That is exactly what Pedagogy of the Land sets out to achieve. It proposes a new paradigm of education (their preferred term is “popular education”, since “non-formal education” has developed negative connotations) based on co-operation between human beings rather than the free market model which is deeply rooted in competition. Arteducators believe we can contribute to our common humanity through dialogue and sharing of different knowledges that every one of us possesses.
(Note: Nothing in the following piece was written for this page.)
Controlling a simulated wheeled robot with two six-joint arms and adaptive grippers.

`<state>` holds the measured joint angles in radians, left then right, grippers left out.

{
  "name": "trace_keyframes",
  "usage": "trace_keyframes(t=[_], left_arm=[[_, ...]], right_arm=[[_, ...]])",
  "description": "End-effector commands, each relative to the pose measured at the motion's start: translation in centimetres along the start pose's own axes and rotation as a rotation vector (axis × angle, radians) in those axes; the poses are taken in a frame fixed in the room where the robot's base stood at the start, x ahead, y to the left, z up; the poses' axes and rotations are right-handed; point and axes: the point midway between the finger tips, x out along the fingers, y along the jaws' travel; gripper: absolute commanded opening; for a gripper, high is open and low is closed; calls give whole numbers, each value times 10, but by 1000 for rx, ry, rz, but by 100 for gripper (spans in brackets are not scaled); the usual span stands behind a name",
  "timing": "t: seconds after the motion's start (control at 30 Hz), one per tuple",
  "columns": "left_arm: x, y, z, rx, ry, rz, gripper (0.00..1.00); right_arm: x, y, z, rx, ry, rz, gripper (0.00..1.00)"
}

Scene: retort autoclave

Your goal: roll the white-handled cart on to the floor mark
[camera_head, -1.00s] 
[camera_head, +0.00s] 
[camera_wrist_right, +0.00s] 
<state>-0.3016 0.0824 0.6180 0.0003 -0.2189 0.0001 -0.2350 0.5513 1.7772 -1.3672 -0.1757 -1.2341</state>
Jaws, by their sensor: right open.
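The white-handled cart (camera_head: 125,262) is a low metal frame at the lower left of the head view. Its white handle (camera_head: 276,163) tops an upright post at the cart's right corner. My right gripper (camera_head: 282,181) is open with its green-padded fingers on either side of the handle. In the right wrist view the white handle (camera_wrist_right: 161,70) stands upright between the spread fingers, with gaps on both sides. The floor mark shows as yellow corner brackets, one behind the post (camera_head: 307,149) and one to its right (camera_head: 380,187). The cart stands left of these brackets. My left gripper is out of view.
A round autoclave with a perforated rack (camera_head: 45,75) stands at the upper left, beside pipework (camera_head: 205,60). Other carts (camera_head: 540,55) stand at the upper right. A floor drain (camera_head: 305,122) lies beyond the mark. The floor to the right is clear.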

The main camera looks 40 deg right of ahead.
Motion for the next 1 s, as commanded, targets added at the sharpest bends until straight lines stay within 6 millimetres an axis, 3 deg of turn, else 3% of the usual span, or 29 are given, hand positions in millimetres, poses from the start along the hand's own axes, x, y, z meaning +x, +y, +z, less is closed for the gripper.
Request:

In Amazonia today, two conflicting elements confront each other: sustainability and the economy. Which one will win? Many dangerous initiatives are being sold to the public as the only possible way, against which there are no alternatives. But every time it turns out to be a lie. “It’s proven that you don’t need to build a Belo Monte to have energy,” says Manoela Souza, artist, activist and co-founder of theBrazilian Network of Arteducators. She is refering to one of the most controversial development projects in the Amazon, the world’s third largest dam for which the Brazilian government has recently given a green light despite a strong “No” by indigenous communities and environmental campaigners. While the organisation Amazon Watch calls Belo Monte a “monster dam”; the government insists it alone knows what’s best for the country and its people – without even asking those very people.
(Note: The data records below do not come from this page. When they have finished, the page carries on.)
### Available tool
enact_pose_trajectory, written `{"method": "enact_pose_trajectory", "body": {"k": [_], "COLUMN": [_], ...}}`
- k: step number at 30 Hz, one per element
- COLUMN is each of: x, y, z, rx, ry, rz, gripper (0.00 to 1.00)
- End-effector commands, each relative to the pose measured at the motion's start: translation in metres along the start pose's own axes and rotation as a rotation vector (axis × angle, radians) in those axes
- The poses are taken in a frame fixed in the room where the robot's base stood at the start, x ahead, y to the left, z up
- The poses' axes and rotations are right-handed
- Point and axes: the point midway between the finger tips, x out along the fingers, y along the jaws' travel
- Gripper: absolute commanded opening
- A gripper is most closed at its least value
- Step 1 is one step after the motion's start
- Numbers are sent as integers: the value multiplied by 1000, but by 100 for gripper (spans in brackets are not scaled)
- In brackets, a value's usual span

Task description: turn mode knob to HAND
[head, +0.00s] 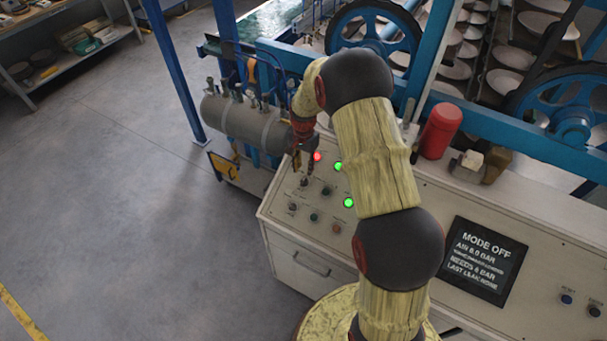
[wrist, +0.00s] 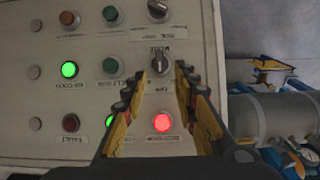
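The control panel (head: 272,208) has lamps, buttons and dark selector knobs. In the wrist view one dark knob (wrist: 160,63) lies between the tips of my gripper (wrist: 160,74), whose two fingers are apart, with a visible gap on each side of the knob. A second dark knob (wrist: 157,9) is at the top edge. The labels are upside down and too blurred to tell surely which knob is the mode knob. In the head view my gripper (head: 303,166) points down over the panel's far left part. The screen (head: 482,260) reads MODE OFF.
A red lamp (wrist: 162,122) and a green lamp (wrist: 69,70) are lit. A grey tank (head: 245,122) with valves lies just beyond the panel's left end. A red cylinder (head: 440,130) stands at the panel's back.

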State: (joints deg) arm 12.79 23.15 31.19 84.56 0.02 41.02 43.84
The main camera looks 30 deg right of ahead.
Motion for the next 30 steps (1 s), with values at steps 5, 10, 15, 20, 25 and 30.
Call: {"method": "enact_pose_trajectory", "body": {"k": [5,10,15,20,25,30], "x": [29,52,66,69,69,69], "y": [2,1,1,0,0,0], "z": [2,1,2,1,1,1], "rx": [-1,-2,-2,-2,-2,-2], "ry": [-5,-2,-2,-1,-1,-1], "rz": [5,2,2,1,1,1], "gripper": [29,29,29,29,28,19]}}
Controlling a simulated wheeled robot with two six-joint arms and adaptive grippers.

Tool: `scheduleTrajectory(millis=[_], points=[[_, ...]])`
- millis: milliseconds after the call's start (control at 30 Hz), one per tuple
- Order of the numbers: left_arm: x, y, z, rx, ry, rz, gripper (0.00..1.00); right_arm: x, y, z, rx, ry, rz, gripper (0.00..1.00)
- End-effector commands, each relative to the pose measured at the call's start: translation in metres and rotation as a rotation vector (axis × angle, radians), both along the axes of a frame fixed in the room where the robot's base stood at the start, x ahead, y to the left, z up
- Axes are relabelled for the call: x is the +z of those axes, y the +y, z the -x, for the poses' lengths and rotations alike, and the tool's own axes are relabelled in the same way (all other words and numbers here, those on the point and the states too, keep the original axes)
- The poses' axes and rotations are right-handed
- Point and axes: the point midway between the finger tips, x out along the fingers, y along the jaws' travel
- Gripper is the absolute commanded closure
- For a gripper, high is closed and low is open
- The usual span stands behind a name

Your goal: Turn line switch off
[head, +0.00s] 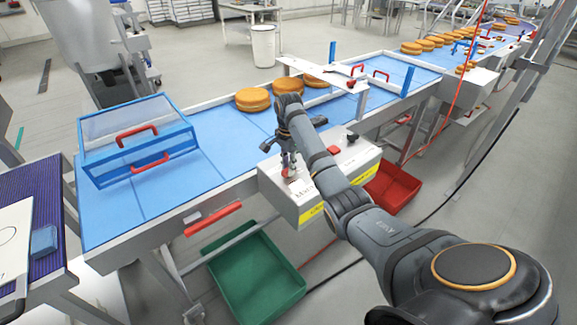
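A light grey control box (345,172) with printed lettering and yellow labels is fixed to the near side of the blue conveyor. A red button (333,150) and a small dark knob (352,138) sit on its top. My right gripper (291,172) points down over the left end of the box top, with its fingertips at or just above a small control there. The fingers mostly hide that control, so its position and any contact cannot be told. The finger gap is too small to judge. My left gripper is not in view.
The blue conveyor (205,140) carries round orange-brown cakes (253,98) and a clear blue-framed cover (135,125) with red handles. A green crate (253,280) and a red crate (392,187) stand below the box. A red cable (460,80) hangs at right.

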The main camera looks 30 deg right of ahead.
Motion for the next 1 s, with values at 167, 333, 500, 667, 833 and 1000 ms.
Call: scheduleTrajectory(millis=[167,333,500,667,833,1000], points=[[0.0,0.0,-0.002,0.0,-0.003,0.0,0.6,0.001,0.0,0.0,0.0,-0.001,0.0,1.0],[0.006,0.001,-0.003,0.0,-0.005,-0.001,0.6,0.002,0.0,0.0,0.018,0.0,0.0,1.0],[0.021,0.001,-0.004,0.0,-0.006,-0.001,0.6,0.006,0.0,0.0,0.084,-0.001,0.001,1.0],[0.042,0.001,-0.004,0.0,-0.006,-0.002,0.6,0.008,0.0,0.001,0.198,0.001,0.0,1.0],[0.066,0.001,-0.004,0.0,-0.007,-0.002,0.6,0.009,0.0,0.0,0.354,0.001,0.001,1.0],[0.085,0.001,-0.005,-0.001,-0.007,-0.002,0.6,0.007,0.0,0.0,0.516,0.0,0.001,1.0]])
Capitalism has been lying to us that the only right way is its way. But there are other ways to do things, Souza says. In this sense, arteducation serves as an example which proves that there really is another way.
Writing the land
Arteducation perceives poetry as a language which helps develop self-confidence. It’s based on the idea that literacy is not only about reading and writing, but also about reading and writing the land. In this sense, land is much more than just an acre of soil in which one sows rye or maize or nettles. We are interconnected: land is us, and we are land. As one line in the poem Voices of the country goes, “Everyone has the right to claim their dreams”. But not everyone has the courage to claim them. Gaining this courage is one of the pedagogy’s aims.
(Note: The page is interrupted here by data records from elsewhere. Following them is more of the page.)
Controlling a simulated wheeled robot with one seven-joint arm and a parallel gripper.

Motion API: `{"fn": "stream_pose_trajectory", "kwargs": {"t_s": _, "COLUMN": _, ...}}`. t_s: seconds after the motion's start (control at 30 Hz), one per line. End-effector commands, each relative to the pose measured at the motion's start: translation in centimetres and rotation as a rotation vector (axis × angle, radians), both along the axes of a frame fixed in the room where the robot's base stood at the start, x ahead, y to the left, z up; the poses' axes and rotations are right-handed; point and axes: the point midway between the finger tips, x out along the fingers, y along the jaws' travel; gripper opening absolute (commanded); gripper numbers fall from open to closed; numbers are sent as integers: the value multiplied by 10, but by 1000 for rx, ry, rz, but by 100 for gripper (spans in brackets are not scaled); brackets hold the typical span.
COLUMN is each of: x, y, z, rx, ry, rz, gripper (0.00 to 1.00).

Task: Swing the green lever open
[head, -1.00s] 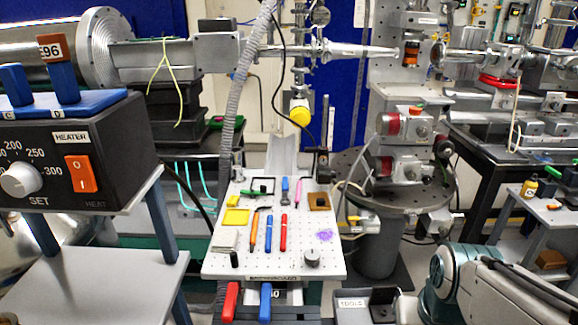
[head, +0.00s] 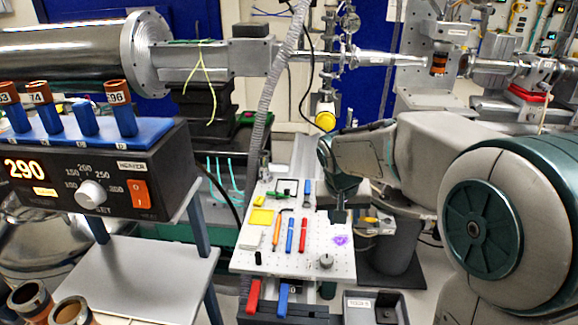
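A small green piece (head: 283,194) lies by a black bracket at the back of the white perforated board (head: 266,262). It is the only green lever-like thing I can make out, and I cannot tell its exact shape or whether it is the lever. My gripper (head: 338,218) points down over the right side of the board, to the right of the green piece and apart from it in the picture. Its dark fingers are small here, and the gap between them cannot be made out. My arm hides what stands behind it on the right.
A heater box (head: 110,178) reading 290 is left, above a grey shelf (head: 150,275). A hose (head: 263,130) hangs behind.

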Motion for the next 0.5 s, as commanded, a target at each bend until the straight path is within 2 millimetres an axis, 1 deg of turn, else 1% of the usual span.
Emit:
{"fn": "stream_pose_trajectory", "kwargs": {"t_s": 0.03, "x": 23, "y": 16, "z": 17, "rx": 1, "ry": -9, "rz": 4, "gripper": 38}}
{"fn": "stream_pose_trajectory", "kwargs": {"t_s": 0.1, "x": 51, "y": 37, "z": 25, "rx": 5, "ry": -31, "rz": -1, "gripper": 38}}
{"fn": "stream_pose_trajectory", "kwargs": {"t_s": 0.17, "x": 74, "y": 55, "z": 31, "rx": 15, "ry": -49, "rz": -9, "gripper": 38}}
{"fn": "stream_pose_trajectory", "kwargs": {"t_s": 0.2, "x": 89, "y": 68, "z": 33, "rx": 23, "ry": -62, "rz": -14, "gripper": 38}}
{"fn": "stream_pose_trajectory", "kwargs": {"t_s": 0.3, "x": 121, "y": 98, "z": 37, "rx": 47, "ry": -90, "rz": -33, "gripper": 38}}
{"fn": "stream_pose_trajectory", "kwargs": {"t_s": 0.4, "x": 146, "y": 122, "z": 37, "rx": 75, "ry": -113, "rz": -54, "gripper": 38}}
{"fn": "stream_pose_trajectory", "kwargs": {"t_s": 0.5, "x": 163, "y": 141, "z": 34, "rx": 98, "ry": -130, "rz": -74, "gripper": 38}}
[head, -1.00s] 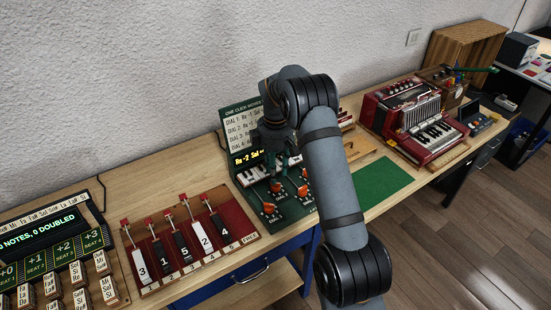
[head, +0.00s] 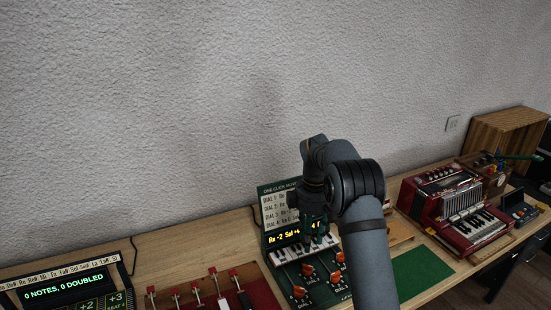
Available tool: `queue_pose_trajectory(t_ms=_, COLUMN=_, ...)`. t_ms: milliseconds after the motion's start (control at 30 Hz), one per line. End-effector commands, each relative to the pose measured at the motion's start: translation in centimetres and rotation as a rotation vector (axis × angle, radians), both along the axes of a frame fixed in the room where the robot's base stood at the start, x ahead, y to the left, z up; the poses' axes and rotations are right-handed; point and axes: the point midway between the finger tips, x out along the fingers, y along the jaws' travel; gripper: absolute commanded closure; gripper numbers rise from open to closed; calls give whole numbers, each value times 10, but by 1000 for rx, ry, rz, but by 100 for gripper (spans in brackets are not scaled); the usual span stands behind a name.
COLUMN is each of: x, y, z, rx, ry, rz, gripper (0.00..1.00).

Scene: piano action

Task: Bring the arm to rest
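My grey arm with black joints (head: 357,190) rises from the bottom and bends over in front of the green dial panel. My gripper (head: 313,222) hangs at its far end, in front of the panel's lit display and above the small keyboard. It is small and dark here, so I cannot tell whether its fingers are open or shut. I see nothing clearly held in it.
The dial panel (head: 279,259) has orange-knobbed levers (head: 308,270). A red lever board (head: 262,294) and a note display (head: 68,285) stand left. A red accordion (head: 468,215), a green mat (head: 418,273) and a wooden crate (head: 508,133) are right.

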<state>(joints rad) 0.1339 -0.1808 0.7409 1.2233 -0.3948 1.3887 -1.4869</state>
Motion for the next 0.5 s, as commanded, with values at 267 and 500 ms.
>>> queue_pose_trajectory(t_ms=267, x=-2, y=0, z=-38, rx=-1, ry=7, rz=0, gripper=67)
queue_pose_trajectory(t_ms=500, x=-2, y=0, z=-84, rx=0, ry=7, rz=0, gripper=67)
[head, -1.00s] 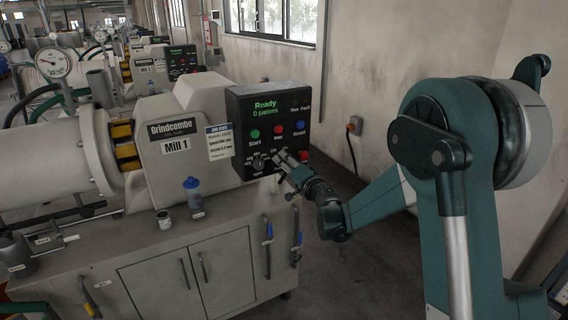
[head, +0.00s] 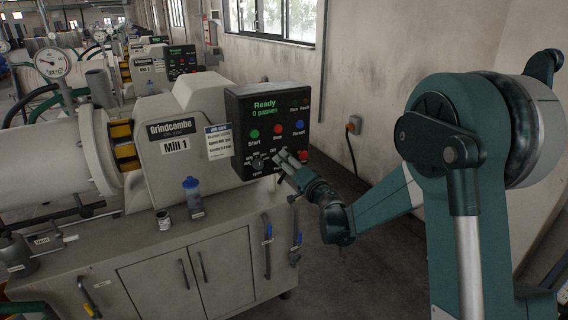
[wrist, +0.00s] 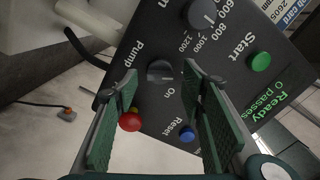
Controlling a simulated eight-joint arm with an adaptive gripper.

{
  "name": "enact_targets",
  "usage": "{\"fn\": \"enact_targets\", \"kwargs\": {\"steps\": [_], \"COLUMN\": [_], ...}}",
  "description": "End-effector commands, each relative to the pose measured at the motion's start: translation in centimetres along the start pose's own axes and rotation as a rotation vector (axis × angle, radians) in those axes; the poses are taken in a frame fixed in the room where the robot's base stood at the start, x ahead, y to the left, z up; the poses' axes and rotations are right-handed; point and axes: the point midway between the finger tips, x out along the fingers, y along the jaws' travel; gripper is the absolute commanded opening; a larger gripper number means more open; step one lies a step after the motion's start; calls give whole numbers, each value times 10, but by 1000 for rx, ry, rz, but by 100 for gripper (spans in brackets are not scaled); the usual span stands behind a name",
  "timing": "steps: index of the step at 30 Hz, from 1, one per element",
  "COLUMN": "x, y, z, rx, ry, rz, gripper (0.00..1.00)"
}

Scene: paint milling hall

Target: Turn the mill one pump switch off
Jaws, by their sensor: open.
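The mill one pump switch (wrist: 161,71) is a dark rotary knob on the black control panel (wrist: 150,35), between the printed words Pump and On in the wrist view. Which way it points I cannot tell. My gripper (wrist: 160,77) is open and empty, facing the panel, its green-padded fingers on either side of the knob in the picture. Contact with the knob cannot be made out. In the head view my gripper (head: 283,156) is at the lower part of the Mill 1 panel (head: 240,108) and hides the pump switch.
A speed dial (wrist: 203,14) sits beside the switch. A red button (wrist: 130,121) shows close by the left finger, a blue Reset button (wrist: 187,133) between the fingers, and a green Start button (wrist: 261,61) farther right. A blue-capped bottle (head: 192,192) stands on the bench.

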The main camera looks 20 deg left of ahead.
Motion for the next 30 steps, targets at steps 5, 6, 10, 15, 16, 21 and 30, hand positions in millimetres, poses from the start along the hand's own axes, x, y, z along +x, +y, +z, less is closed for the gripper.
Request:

At the heart of this pedagogy is one more important aspect of poetry: writing poems and sharing them with others allows authors to turn their own life stories into tools for education. “We are all both actors and audience at every moment of our lives,” says Dan Baron, arteducator and co-author of Harvest in Times of Drought. “It’s about de-colonising your imagination,” he adds.
As well as being a good exercise in group psychotherapy, confronting life’s most challenging moments also works as a mechanism that unlocks deeply hidden frustrations; it helps relive painful moments and gives them a different ending. It’s also a crucial instrument of empowerment. One such example is violence against women, an act that not only humiliates and traumatizes women but also disempowers them as human beings. Somewhat coincidentally, the Carajás region in the southeast of Pará is one of Brazil’s most violent. “Where there’s so much violence, there’s a lot of silence,” Baron says. This silence must be broken. Arts can help speed up this process.
To pay the highest price
Despite its profound aims, this approach has its critics. Campos says resistance mainly comes from those in positions of power who areafraid to lose it: for example, head teachers oppose arteducation because they feel their own might in traditional educational institutions is slipping away.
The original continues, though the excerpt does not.